== Data lines ==
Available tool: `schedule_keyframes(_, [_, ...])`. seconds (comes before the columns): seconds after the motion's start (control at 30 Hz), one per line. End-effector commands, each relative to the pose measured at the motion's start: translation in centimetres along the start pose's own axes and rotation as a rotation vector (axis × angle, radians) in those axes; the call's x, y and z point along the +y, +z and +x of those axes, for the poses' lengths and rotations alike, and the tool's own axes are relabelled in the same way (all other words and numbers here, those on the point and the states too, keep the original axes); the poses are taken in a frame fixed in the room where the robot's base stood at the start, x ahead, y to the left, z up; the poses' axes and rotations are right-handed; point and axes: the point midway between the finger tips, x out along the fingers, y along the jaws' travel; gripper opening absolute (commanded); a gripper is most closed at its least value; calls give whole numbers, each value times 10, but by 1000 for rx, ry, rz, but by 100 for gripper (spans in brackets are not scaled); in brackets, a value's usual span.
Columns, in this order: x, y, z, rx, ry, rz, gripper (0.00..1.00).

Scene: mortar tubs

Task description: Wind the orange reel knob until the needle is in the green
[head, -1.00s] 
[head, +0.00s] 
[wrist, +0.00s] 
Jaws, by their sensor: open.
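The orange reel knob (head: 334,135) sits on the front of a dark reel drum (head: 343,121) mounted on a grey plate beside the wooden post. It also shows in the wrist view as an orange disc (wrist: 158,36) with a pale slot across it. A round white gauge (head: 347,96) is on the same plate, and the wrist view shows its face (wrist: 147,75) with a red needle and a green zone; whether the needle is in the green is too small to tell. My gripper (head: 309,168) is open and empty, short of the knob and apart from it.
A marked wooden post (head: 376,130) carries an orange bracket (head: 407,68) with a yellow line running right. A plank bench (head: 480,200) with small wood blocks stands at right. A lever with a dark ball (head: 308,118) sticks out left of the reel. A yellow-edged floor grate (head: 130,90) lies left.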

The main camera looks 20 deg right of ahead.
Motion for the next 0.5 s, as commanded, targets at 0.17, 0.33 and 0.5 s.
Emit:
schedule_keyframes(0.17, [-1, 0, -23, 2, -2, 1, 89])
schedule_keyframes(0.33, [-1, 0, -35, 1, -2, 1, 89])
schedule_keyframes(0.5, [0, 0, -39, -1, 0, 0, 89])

== Given exercise ==
The required output is an exact reproduction of the lines starting at the one that contains "[wrist, +0.00s]" and ending at the one that contains "The main camera looks 20 deg right of ahead.". Both boundary lines belong to it.

== Exercise result ==
[wrist, +0.00s] 
Jaws, by their sensor: open.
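The orange reel knob (head: 334,135) sits on the front of a dark reel drum (head: 343,121) mounted on a grey plate beside the wooden post. It also shows in the wrist view as an orange disc (wrist: 158,36) with a pale slot across it. A round white gauge (head: 347,96) is on the same plate, and the wrist view shows its face (wrist: 147,75) with a red needle and a green zone; whether the needle is in the green is too small to tell. My gripper (head: 309,168) is open and empty, short of the knob and apart from it.
A marked wooden post (head: 376,130) carries an orange bracket (head: 407,68) with a yellow line running right. A plank bench (head: 480,200) with small wood blocks stands at right. A lever with a dark ball (head: 308,118) sticks out left of the reel. A yellow-edged floor grate (head: 130,90) lies left.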

The main camera looks 20 deg right of ahead.

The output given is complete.